### Task to carry out
Would you pull out every line of the material that contains the string "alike"?

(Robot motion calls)
<<<<

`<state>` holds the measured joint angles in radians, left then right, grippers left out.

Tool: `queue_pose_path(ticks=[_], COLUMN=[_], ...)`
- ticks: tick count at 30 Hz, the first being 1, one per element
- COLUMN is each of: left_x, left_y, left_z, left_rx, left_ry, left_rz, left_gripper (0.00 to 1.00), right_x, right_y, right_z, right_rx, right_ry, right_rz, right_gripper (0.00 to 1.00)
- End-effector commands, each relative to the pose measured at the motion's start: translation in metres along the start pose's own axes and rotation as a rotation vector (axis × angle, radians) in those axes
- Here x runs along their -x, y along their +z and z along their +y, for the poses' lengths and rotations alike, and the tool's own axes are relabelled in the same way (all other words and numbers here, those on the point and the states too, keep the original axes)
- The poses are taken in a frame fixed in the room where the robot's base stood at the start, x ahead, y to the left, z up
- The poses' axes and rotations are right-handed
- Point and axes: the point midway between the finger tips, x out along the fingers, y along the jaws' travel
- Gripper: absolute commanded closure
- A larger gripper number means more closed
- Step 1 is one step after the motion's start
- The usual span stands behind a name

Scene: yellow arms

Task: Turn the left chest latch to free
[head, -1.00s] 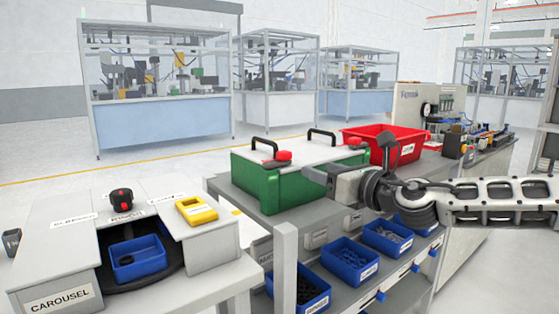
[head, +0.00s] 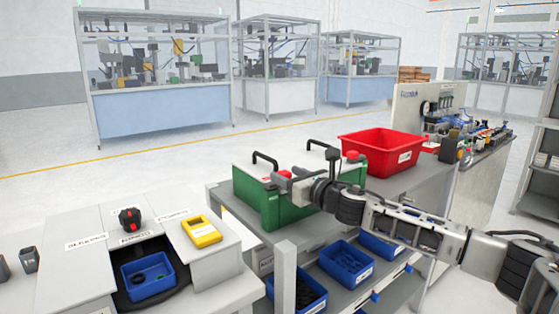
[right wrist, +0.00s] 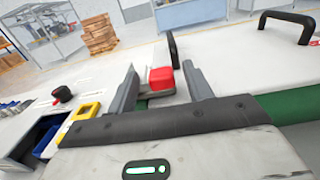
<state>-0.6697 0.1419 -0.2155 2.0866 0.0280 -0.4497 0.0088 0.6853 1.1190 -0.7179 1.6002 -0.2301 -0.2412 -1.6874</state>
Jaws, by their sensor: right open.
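The green chest (head: 258,198) with a white lid and two black handles stands on the grey bench. Its left latch, a red knob (head: 284,175), is at the front edge of the lid; it also shows in the right wrist view (right wrist: 161,78). The right latch (head: 353,156) is a second red knob. My right gripper (head: 281,185) is at the left latch, partly covering the chest front. In the right wrist view its two grey fingers (right wrist: 163,88) are open, with the red knob between them. Contact cannot be told. My left gripper is not in view.
A red bin (head: 385,152) stands right of the chest. Blue bins (head: 345,262) sit on the shelf below my right arm.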

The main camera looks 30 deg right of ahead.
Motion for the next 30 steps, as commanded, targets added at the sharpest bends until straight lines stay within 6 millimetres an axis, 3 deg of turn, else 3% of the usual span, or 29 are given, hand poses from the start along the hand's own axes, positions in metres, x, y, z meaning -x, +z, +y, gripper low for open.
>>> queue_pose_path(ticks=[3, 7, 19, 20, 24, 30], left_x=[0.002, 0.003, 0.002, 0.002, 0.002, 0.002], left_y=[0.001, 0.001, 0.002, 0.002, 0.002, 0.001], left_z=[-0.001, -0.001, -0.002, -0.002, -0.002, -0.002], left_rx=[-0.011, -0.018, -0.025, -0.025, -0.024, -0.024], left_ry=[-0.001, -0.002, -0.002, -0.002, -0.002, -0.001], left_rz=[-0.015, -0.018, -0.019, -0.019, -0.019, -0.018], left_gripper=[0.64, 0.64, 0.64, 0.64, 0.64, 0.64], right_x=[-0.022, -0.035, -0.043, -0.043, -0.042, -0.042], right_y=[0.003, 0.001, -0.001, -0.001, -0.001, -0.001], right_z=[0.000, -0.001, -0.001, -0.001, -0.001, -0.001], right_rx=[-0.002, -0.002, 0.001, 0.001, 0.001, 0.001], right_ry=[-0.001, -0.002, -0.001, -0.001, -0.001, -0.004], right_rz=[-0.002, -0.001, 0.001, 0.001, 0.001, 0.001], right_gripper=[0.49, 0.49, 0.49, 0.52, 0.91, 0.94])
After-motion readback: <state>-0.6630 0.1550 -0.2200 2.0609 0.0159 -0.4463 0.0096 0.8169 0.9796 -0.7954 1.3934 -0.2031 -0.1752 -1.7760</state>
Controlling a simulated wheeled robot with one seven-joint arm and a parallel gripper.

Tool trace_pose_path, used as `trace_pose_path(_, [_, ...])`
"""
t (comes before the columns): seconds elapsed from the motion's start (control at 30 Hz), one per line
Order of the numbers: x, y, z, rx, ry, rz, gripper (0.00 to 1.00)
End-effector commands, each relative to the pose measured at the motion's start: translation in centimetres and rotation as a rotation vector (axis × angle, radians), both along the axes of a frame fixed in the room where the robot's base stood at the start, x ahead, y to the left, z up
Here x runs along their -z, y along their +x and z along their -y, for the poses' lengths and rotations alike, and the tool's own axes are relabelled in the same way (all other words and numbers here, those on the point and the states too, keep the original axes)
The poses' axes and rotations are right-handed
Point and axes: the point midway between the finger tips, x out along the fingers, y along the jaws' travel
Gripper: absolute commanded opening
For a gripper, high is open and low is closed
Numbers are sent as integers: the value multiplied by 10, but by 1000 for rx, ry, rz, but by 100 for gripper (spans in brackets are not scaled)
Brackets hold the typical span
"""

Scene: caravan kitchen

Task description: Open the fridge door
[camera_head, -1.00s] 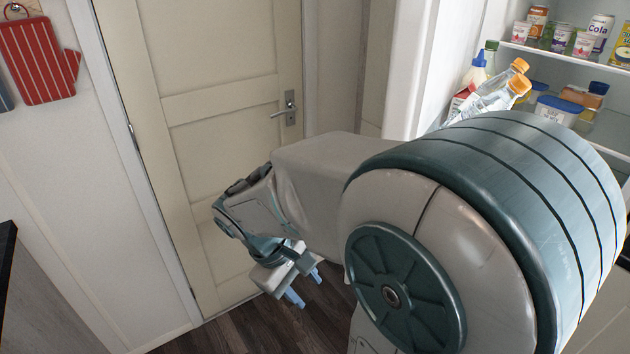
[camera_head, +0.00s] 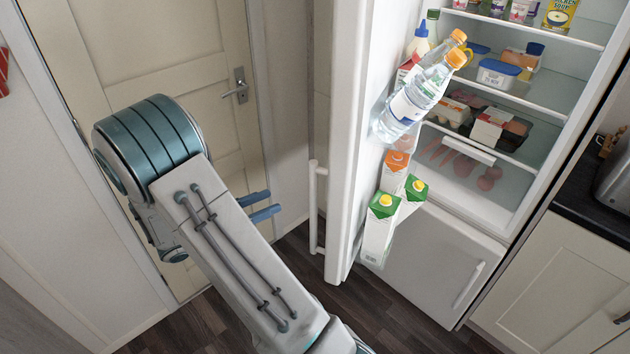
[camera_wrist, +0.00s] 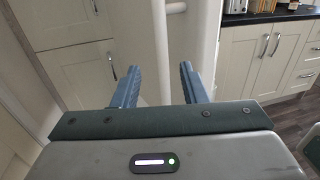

>>>>

### Response to the exercise
- Here x runs along their -x, y along their +z and z along their +y, for the poses' lengths and rotations alike, and the tool's own axes are relabelled in the same way (all other words and numbers here, those on the point and the states too, keep the original axes)
Here x runs along their -z, y along their +x and z along their -y, for the poses' lengths and rotations alike, and the tool's own axes are relabelled in the same way (all other words and numbers here, those on the point and the states too, keep the original axes)

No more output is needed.